Short problem:
Where a line holds "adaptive", copy it.

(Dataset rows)
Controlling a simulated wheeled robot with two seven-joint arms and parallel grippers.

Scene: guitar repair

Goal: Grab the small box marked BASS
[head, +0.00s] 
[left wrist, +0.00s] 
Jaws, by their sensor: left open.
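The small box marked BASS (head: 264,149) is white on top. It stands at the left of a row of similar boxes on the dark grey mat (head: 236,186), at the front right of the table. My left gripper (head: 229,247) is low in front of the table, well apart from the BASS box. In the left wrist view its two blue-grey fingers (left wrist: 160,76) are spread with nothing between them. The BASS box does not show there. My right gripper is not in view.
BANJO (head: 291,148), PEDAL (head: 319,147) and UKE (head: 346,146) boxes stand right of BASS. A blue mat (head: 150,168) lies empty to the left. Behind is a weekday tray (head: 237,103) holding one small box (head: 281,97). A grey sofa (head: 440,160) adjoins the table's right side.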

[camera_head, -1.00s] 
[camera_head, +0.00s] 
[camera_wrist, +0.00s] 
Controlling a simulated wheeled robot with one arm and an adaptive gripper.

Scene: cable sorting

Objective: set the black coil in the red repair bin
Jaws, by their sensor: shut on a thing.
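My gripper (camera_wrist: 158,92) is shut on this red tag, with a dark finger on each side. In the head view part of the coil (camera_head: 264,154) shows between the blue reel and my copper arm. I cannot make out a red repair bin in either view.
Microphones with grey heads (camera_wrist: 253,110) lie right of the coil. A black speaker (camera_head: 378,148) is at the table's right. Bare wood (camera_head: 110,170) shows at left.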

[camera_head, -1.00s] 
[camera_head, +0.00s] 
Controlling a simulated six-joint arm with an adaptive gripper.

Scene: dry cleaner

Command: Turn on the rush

Response below:
Controlling a simulated wheeled robot with one arm and an adaptive gripper.
Controlling a simulated six-joint arm with an adaptive gripper.

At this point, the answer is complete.